## [Written task]
Only lines holding the word "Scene" should be copied from the material.

## [Entries shown]
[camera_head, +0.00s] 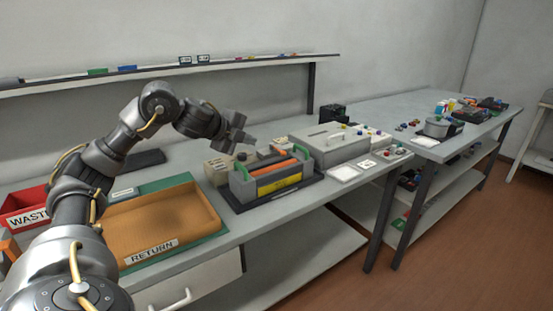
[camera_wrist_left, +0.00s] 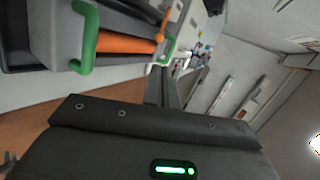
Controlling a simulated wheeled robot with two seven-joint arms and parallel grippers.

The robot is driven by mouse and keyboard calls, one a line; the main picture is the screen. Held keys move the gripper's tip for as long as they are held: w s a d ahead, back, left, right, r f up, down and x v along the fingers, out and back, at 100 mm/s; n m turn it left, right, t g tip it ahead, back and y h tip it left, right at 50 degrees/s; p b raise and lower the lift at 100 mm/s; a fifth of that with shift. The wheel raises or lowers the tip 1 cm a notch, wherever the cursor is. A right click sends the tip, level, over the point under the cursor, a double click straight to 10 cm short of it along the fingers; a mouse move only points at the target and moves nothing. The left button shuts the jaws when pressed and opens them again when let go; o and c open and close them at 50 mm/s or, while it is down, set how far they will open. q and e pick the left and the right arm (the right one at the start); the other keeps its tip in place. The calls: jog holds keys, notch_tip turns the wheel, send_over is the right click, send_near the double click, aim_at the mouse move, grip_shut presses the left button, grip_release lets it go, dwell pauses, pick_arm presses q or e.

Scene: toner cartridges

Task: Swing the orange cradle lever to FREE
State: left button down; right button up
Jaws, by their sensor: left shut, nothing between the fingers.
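The grey cradle (camera_head: 272,182) stands on a dark base in the middle of the near bench, with orange bars on top and a yellow label on its front. In the left wrist view the cradle (camera_wrist_left: 50,35) fills the upper left, with green handles (camera_wrist_left: 86,45) and an orange roller (camera_wrist_left: 125,45). A thin orange lever with a ball end (camera_wrist_left: 161,32) shows beside them; its FREE mark cannot be read. My left gripper (camera_head: 238,140) is above and behind the cradle's left end, apart from it. It is shut and empty. My right gripper is out of view.
An orange-brown RETURN tray (camera_head: 160,222) lies left of the cradle, with a red WASTE bin (camera_head: 25,208) beyond. A grey lidded box (camera_head: 328,145) stands close to the cradle's right. A narrow shelf (camera_head: 180,66) runs along the wall behind. Another bench (camera_head: 400,108) extends right.

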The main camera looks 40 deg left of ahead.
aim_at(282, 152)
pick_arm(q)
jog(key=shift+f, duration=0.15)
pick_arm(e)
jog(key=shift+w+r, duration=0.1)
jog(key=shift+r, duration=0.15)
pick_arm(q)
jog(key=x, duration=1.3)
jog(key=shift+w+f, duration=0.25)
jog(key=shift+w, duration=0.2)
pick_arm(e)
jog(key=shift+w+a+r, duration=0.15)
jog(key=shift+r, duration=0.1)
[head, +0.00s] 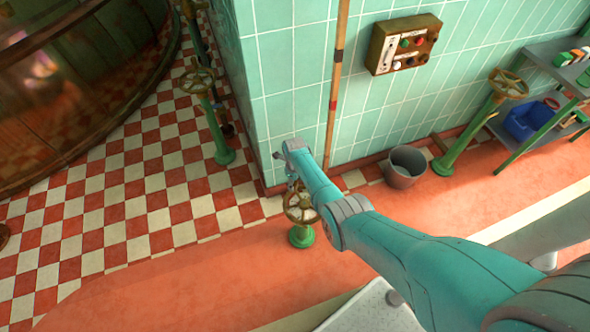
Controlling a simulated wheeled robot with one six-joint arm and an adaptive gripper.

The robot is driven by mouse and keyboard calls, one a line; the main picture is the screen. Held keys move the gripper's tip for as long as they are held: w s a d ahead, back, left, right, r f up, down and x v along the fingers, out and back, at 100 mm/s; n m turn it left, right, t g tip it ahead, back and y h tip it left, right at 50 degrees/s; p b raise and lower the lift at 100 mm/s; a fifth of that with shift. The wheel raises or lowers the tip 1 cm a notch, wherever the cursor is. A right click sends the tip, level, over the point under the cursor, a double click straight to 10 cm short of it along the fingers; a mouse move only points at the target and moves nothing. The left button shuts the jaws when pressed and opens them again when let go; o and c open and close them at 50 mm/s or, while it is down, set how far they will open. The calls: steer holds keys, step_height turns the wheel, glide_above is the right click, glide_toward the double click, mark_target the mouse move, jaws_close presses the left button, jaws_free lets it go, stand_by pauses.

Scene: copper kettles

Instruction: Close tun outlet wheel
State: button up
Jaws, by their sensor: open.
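A brass-coloured handwheel (301,206) on a short green post stands on the red floor near the tiled wall corner. My teal arm reaches down to it, and my gripper (293,184) is small and partly hidden at the arm's end, just above the wheel's upper left rim. The gripper is open; I cannot tell whether it touches the rim. The arm's wrist covers part of the wheel's right side. A second handwheel (197,80) on a green pedestal stands at upper left, beside the large wooden tun (75,90). No label shows which wheel is the outlet's.
A third handwheel (508,83) on a green pedestal stands at right. A grey bucket (404,168) sits by the wall, a control box (404,44) hangs on the tiles, and a wooden pole (337,85) leans there. A green-legged shelf (560,75) is at right. Floor left of my gripper is clear.

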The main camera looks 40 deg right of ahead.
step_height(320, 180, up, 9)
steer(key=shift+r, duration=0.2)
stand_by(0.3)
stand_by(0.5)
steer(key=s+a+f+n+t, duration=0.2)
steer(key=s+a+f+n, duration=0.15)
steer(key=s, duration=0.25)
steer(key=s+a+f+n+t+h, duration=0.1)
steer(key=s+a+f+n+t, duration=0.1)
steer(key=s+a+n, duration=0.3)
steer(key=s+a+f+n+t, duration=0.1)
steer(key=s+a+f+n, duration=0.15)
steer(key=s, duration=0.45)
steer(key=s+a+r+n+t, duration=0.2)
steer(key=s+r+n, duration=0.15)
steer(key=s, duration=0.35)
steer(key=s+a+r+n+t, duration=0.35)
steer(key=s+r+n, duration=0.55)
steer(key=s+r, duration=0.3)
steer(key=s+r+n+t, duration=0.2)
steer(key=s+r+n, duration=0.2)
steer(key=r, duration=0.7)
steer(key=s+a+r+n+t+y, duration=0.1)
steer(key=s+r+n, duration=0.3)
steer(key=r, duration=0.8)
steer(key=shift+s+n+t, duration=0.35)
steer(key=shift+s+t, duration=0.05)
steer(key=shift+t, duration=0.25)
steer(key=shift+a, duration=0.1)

## [Task result]
Scene: toner cartridges
Scene: copper kettles

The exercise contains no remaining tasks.